--- Start Data section ---

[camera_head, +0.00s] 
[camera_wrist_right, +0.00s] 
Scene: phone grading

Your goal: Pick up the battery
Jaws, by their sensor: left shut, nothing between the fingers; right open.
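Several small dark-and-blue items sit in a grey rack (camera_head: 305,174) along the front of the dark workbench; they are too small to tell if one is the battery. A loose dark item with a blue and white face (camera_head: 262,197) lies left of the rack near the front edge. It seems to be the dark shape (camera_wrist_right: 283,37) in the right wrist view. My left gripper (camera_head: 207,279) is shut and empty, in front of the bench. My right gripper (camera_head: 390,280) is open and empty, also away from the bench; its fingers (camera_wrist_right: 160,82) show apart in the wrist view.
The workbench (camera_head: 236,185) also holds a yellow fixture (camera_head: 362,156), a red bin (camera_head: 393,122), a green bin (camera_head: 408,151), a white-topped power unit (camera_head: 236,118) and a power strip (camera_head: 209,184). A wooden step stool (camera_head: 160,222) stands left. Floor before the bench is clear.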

--- End Data section ---

Request: Begin with the first line of the data above and, please, print each line exactly until you have printed the line containing "Your goal: Pick up the battery"; print nothing else.

Reply:
[camera_head, +0.00s] 
[camera_wrist_right, +0.00s] 
Scene: phone grading

Your goal: Pick up the battery

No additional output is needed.